Le serpent de mer des influences arabes sur la naissance de la cartographie marine réapparaît périodiquement. De l’époque médiévale, on ne connaît que quatre cartes marines en arabe, contre plusieurs dizaines provenant des pays latins. Elles proviennent toutes du Maghreb et sont de date tardive. Dans leur apparence extérieure, elles n’offrent aucune différence avec les cartes élaborées de l’autre côté de la Méditerranée, surtout les catalanes. Seule la toponymie comporte des ajouts, dans les régions sous domination musulmane.
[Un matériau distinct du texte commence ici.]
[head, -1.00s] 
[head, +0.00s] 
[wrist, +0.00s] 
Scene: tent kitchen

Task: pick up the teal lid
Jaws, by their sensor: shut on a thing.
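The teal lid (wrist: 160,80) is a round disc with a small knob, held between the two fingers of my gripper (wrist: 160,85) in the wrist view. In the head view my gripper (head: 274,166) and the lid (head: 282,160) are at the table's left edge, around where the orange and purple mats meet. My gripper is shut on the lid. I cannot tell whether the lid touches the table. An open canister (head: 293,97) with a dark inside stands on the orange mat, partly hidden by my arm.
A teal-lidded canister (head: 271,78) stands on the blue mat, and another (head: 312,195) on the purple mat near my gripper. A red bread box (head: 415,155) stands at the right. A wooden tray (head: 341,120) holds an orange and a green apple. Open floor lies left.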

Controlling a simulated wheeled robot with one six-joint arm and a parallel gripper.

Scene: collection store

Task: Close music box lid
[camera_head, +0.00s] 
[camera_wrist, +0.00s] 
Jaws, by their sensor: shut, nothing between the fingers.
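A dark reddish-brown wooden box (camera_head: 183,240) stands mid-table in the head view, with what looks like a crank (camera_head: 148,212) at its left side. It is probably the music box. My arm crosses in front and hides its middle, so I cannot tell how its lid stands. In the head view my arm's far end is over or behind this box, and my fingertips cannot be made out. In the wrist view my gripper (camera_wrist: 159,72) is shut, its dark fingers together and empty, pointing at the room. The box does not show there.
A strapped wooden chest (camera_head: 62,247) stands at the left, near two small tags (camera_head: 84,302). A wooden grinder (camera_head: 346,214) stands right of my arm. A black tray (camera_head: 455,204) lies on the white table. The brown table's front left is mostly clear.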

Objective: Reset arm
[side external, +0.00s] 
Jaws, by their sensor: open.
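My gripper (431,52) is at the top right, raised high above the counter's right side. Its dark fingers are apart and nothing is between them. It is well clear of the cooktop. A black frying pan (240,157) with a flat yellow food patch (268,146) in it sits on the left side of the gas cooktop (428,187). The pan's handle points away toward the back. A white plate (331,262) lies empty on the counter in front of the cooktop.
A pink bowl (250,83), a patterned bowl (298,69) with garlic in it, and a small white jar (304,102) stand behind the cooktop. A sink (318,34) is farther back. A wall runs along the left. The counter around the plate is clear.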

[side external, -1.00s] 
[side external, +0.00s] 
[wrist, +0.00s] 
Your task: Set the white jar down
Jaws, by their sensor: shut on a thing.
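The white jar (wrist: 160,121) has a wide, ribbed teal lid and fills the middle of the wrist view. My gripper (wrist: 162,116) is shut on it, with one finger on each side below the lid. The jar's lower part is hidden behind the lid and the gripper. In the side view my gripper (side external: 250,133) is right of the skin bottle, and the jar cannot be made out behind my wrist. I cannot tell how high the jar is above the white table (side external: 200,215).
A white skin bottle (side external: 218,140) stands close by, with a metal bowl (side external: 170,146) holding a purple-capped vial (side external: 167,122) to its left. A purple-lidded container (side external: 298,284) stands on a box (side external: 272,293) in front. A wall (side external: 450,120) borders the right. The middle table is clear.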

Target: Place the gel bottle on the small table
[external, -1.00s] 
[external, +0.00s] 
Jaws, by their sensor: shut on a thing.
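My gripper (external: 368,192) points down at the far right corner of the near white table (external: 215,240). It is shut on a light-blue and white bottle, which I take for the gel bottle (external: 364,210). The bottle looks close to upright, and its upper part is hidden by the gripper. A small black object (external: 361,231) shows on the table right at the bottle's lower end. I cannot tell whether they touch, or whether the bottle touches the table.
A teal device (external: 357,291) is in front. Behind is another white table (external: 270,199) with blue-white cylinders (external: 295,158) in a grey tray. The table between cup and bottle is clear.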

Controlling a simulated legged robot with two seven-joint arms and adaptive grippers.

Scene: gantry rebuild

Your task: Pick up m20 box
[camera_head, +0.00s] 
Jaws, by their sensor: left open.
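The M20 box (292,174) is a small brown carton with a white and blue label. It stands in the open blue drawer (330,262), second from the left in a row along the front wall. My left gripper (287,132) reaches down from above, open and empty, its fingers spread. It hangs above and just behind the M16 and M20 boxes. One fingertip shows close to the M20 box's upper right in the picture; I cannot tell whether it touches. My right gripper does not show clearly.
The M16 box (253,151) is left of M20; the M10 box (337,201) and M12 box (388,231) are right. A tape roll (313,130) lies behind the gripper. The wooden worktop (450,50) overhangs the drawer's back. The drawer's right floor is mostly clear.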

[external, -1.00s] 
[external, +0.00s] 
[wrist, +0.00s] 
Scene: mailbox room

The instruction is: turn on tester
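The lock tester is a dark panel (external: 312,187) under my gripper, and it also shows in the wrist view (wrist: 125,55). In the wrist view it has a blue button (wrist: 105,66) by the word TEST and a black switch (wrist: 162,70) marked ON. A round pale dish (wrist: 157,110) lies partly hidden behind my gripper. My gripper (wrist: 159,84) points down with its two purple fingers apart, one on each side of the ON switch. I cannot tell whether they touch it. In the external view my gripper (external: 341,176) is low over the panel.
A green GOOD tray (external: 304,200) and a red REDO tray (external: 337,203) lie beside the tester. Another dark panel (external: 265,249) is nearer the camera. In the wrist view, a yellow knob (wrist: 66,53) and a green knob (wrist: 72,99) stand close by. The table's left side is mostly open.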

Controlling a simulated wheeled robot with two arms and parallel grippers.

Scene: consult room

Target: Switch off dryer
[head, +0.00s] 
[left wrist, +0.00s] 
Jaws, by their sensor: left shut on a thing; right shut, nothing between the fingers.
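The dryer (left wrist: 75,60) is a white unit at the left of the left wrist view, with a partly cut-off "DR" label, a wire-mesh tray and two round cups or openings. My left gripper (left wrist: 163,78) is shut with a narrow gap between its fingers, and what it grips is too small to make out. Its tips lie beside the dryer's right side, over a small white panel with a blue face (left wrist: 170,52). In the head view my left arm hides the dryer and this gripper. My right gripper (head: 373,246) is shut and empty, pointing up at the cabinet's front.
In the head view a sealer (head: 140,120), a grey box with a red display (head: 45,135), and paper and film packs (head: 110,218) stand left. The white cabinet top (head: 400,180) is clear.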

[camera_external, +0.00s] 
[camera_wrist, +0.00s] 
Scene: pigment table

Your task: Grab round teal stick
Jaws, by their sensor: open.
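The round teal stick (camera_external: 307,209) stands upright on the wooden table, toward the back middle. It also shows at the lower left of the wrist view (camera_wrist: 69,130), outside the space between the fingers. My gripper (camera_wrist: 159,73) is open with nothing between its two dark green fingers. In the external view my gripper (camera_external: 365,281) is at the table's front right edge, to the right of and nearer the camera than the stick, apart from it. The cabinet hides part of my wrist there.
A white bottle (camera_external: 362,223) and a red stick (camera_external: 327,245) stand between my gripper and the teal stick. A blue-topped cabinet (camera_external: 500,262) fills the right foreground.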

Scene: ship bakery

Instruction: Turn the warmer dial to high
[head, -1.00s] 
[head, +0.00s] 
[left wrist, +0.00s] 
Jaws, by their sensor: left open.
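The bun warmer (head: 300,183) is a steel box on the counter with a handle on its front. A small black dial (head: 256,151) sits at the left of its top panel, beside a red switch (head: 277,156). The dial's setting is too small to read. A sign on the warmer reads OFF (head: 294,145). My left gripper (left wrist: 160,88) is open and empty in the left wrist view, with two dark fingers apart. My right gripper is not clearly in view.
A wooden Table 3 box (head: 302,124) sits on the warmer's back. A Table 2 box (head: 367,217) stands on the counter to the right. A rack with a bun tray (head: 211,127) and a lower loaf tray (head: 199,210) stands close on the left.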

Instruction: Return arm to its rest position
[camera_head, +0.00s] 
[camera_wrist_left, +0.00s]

Au XIVe siècle peut-être plus qu’à toute autre époque de l’histoire de l’Occident musulman, les cours maghrébines et andalouses attirent une foule de lettrés les plus distingués : des plus éminents spécialistes dans les différentes branches des sciences musulmanes, aux poètes et aux historiens[1] [1]. Ils circulent avec une grande facilité d’une cour à l’autre entre Grenade, Fès, Tlemcen, Tunis, et semblent constituer une classe assez homogène, dont les membres suivent souvent les mêmes itinéraires, nourrissent les mêmes ambitions. Les contacts à la fois politiques et commerciaux entre les puissances chrétiennes, en particulier la couronne d’Aragon et les cités italiennes, et les pouvoirs musulmans du Maghreb se caractérisent à la fois par la rivalité et la collaboration[2] [2].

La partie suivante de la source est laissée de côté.